China, meanwhile, is shutting itself off. It is becoming more closed to the world, critical of foreign travel and even critical of Chinese companies doing business on Wall Street. That means China could be preparing for a conflict in which it is now weaned off the international order.

That means cutting itself off from Western social media. If it can call home its foreign students and companies that rely on Western investment, it can insulate itself from the kind of sanctions Russia has faced. Clearly, China knows this.

Among the issues that the Quad is looking at are these potential tensions. That means issues also relating to North Korea and Ukraine, as well as a new security agreement China has pushed with the Solomon Islands.

“The top leaders are gathering for the fourth time – they have already met once in Washington last September and twice virtually – in less than two years,” the BBC reported. “That underscores the importance of the Quad, which was largely just a concept until 2017.”

Indeed, it is clear that Biden wants to lean into the Quad as an example of how the United States can shape world order today as the Americans confront a multipolar world and a China and Russia that want to upset the US-led global order.

While the previous US administration was circumspect about this global order, the new administration is not. Some on the far-Right oppose these partnerships. They claim that “neocons” and “Never Trumpers” are pushing the US into a hawkish policy that might lead to conflict with nuclear-armed Russia and China.

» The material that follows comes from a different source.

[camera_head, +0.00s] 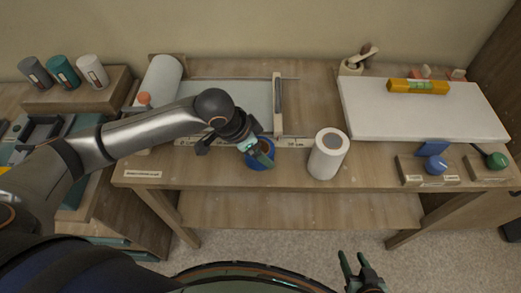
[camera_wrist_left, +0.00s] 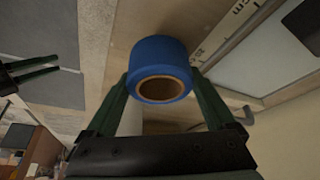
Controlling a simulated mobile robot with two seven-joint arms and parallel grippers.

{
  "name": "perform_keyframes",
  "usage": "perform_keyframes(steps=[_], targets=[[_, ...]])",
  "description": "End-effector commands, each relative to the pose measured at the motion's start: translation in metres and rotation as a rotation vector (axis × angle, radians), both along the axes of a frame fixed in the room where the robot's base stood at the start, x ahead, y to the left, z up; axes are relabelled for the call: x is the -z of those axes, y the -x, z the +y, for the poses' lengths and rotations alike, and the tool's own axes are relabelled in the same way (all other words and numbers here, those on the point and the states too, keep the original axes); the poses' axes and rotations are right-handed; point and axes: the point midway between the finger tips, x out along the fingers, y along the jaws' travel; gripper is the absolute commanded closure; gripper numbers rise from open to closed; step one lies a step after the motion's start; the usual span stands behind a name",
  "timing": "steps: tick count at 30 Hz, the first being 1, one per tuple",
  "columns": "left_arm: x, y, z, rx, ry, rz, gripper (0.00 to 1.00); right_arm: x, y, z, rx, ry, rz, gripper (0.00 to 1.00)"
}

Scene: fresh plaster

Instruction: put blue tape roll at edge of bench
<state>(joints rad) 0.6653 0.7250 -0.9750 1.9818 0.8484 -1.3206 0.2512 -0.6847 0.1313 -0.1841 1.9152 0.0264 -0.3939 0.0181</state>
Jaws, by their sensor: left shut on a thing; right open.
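The blue tape roll (camera_head: 259,157) is at the bench's front part, left of centre, below my left gripper (camera_head: 262,150). In the left wrist view the blue tape roll (camera_wrist_left: 159,68) sits between the two green fingers of my left gripper (camera_wrist_left: 163,88), which is shut on it. The head view does not show clearly whether the roll touches the bench top. The wooden bench (camera_head: 228,179) has its front edge just in front of the roll. My right gripper (camera_head: 358,270) is open and empty, low in front of the bench, over the floor.
A white roll (camera_head: 328,154) stands upright right of the blue tape. A ruler strip (camera_head: 295,142) runs behind it. A white board (camera_head: 420,112) with a yellow level (camera_head: 418,87) lies at the right. Blue (camera_head: 436,165) and green (camera_head: 497,161) knobs stand near the front right. The front edge between is mostly clear.

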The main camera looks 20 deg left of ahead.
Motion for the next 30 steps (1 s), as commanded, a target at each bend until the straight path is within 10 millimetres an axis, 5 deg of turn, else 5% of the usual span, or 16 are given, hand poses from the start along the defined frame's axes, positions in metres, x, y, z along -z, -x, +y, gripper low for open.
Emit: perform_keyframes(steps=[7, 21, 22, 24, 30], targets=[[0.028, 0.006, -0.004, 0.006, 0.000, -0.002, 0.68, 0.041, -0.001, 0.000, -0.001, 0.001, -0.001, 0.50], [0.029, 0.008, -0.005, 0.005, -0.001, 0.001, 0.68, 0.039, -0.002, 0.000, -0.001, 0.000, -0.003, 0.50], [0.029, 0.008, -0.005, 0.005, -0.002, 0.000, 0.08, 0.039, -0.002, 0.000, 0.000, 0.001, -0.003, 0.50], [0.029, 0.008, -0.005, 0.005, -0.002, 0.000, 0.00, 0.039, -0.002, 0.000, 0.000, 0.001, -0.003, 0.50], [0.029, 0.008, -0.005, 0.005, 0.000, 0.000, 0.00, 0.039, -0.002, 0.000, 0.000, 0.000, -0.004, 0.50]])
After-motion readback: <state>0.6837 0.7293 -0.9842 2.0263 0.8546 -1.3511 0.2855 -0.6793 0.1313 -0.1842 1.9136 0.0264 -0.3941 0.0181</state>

The reality is that the US needs the Quad, and the Quad is the real foundation stone of US policy in the upcoming decades of this century. As the US tries to make its way in a complex new world order, it must hang on to these countries.

At the same time, Israel and US partners in the Middle East want to work closely with Japan, South Korea, Australia and India as well. These are natural partners, and they are existing partners, much as Singapore, the Philippines and other states have been for Israel.